#### EXERCISE DIRECTIONS:
Your task is to return the span of lines beginning at the one with "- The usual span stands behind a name" and ending at the last line of the data, exactly as it stands.

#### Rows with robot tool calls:
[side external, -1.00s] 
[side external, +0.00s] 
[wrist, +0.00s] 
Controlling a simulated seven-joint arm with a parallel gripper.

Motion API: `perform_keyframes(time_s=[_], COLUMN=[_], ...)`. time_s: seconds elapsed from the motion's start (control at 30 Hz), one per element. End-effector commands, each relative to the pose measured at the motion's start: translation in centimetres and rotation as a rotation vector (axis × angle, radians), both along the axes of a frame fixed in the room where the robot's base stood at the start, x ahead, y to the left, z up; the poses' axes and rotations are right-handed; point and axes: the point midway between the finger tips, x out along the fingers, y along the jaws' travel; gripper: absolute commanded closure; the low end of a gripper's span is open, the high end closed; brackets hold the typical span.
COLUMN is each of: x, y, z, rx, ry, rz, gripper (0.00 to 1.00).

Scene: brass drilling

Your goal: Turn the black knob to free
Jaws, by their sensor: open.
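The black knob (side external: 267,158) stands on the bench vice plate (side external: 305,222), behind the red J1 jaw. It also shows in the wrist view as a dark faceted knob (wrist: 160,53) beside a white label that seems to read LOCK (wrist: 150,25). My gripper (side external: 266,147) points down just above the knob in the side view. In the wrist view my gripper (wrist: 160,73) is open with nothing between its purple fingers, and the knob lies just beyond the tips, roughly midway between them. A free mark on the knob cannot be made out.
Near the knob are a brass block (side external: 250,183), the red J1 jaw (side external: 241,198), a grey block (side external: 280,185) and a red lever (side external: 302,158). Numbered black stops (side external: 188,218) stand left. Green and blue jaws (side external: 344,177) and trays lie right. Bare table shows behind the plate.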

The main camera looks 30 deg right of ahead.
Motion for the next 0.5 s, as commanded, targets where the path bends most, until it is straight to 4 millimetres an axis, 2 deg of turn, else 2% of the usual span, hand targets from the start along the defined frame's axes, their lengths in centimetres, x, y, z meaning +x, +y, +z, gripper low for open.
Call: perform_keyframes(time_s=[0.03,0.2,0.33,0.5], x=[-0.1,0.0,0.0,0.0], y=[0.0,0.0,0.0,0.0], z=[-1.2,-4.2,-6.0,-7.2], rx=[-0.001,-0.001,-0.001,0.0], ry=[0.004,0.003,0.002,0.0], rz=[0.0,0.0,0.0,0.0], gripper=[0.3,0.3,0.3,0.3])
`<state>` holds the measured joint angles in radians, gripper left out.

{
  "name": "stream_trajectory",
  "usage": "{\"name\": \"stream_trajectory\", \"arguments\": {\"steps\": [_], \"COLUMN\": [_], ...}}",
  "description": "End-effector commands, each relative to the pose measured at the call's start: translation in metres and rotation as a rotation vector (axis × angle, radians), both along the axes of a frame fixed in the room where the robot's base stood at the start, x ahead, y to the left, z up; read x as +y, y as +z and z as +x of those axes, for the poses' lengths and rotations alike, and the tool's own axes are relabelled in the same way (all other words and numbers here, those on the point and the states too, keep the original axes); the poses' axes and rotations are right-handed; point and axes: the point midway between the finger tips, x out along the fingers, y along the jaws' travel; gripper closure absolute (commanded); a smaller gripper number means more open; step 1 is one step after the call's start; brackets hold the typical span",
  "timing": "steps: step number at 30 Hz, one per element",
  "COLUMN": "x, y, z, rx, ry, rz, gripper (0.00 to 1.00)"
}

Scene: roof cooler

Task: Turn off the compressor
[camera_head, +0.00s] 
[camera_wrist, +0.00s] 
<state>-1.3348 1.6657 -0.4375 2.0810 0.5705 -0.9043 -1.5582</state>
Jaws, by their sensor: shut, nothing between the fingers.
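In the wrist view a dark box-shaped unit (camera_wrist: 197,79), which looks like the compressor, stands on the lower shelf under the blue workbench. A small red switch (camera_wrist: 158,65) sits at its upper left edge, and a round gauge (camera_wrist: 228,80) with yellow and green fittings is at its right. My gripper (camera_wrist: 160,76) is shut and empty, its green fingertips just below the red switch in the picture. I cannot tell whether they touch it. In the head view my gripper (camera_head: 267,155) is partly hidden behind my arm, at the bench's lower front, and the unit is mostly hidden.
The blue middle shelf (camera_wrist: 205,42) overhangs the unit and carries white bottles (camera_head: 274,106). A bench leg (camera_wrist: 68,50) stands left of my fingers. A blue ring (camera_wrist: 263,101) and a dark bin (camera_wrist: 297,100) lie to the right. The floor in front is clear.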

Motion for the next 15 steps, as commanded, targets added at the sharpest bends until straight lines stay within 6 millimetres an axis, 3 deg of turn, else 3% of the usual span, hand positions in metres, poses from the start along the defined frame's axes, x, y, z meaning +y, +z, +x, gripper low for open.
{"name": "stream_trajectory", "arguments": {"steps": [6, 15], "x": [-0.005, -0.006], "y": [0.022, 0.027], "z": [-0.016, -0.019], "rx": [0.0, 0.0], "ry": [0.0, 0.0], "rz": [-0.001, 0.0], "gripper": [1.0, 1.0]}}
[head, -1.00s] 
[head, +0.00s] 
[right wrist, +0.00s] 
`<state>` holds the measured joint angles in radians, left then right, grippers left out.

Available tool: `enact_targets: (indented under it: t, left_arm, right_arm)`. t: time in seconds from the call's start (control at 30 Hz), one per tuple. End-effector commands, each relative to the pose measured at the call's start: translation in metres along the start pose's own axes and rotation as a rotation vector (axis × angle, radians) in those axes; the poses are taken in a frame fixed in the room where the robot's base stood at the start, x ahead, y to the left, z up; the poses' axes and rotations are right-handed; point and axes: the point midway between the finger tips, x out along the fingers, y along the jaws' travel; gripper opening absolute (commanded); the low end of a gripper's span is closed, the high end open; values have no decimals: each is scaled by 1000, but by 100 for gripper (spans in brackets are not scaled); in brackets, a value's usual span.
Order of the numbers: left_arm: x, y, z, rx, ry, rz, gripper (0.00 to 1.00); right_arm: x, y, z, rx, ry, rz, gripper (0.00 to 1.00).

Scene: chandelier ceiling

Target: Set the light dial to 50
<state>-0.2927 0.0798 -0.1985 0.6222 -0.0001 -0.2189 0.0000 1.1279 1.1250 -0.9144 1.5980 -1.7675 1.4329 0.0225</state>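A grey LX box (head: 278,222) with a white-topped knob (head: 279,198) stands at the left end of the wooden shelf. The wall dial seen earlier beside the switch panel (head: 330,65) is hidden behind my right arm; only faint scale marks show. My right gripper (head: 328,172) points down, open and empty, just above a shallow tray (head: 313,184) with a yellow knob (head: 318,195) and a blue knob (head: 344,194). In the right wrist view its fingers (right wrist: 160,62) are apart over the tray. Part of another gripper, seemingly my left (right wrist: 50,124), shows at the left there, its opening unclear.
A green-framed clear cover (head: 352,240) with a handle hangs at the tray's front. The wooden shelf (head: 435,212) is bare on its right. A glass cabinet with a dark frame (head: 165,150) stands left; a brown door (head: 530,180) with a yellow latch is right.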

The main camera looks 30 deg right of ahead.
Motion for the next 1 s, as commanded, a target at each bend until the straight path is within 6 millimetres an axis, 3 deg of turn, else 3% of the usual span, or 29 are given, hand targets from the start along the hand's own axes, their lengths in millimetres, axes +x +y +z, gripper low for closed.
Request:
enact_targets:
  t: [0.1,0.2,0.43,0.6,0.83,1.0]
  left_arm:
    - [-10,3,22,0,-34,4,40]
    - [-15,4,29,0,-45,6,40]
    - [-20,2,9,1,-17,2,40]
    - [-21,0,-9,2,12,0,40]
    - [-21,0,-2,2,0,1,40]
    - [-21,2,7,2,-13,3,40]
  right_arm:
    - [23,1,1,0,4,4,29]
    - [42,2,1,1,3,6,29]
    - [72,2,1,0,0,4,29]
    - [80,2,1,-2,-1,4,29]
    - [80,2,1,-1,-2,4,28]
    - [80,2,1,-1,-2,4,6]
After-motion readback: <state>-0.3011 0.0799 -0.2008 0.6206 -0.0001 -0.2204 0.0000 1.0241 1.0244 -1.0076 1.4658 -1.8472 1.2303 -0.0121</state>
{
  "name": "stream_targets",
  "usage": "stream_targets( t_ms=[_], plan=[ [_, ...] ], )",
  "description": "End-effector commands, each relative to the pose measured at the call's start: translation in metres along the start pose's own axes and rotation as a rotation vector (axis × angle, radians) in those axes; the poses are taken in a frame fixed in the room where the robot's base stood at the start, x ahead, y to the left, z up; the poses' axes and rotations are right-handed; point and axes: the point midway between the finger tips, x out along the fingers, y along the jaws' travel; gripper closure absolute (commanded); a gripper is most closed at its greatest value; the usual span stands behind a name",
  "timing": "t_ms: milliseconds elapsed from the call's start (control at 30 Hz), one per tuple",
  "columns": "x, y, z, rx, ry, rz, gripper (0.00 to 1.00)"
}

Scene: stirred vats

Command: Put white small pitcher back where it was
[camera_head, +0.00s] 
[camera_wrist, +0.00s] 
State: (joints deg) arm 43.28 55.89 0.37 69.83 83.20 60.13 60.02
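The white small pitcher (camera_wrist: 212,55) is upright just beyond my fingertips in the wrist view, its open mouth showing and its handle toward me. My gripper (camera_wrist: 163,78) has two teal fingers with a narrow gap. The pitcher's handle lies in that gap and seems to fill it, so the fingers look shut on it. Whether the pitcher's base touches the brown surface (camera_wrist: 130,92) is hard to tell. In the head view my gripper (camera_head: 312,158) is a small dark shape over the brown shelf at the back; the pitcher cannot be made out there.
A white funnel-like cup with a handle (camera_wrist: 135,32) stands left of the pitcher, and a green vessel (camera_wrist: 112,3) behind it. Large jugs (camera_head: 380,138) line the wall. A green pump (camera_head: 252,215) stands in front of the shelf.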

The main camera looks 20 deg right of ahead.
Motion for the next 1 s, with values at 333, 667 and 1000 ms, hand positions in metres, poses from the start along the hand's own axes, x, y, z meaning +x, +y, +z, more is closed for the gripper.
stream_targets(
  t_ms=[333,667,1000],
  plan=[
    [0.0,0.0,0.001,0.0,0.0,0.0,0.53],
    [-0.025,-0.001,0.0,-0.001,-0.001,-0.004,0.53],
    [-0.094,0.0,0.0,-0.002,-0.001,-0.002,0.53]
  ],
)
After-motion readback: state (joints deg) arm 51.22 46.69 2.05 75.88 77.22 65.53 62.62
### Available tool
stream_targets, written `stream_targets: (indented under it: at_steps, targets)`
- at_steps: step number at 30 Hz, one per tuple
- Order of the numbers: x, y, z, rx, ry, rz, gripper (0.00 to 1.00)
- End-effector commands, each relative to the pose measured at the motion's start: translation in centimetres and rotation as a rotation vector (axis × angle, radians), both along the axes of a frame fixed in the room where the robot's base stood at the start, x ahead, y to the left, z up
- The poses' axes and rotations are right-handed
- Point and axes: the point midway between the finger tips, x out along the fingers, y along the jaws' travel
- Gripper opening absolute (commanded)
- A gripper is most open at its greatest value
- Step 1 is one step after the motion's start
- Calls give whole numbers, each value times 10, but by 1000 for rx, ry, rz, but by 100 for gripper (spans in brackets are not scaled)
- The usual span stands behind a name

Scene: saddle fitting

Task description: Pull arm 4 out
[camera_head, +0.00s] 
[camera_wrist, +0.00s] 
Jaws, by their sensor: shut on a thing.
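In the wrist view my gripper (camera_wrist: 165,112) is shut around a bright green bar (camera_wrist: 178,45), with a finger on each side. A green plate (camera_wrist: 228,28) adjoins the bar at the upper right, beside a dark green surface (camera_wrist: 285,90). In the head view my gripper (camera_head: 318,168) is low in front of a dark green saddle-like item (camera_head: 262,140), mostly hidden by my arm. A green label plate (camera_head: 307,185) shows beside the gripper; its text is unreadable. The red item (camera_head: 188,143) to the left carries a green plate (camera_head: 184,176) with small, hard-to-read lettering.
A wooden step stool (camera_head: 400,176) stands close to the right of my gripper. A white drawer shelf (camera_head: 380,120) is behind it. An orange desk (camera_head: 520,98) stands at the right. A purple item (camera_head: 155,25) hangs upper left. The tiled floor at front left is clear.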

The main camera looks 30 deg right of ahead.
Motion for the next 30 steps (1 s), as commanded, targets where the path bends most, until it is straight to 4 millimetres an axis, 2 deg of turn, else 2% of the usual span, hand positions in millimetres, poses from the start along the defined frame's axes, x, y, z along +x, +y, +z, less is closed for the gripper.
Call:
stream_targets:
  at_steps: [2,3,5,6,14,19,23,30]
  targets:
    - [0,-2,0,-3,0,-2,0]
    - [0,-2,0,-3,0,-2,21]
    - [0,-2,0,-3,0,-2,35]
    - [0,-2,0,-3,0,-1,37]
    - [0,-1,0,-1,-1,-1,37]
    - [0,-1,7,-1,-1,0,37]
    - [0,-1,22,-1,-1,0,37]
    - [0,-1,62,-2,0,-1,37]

#### FINISHED ANSWER:
- The usual span stands behind a name

Scene: saddle fitting

Task description: Pull arm 4 out
[camera_head, +0.00s] 
[camera_wrist, +0.00s] 
Jaws, by their sensor: shut on a thing.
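In the wrist view my gripper (camera_wrist: 165,112) is shut around a bright green bar (camera_wrist: 178,45), with a finger on each side. A green plate (camera_wrist: 228,28) adjoins the bar at the upper right, beside a dark green surface (camera_wrist: 285,90). In the head view my gripper (camera_head: 318,168) is low in front of a dark green saddle-like item (camera_head: 262,140), mostly hidden by my arm. A green label plate (camera_head: 307,185) shows beside the gripper; its text is unreadable. The red item (camera_head: 188,143) to the left carries a green plate (camera_head: 184,176) with small, hard-to-read lettering.
A wooden step stool (camera_head: 400,176) stands close to the right of my gripper. A white drawer shelf (camera_head: 380,120) is behind it. An orange desk (camera_head: 520,98) stands at the right. A purple item (camera_head: 155,25) hangs upper left. The tiled floor at front left is clear.

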The main camera looks 30 deg right of ahead.
Motion for the next 30 steps (1 s), as commanded, targets where the path bends most, until it is straight to 4 millimetres an axis, 2 deg of turn, else 2% of the usual span, hand positions in millimetres, poses from the start along the defined frame's axes, x, y, z along +x, +y, +z, less is closed for the gripper.
Call:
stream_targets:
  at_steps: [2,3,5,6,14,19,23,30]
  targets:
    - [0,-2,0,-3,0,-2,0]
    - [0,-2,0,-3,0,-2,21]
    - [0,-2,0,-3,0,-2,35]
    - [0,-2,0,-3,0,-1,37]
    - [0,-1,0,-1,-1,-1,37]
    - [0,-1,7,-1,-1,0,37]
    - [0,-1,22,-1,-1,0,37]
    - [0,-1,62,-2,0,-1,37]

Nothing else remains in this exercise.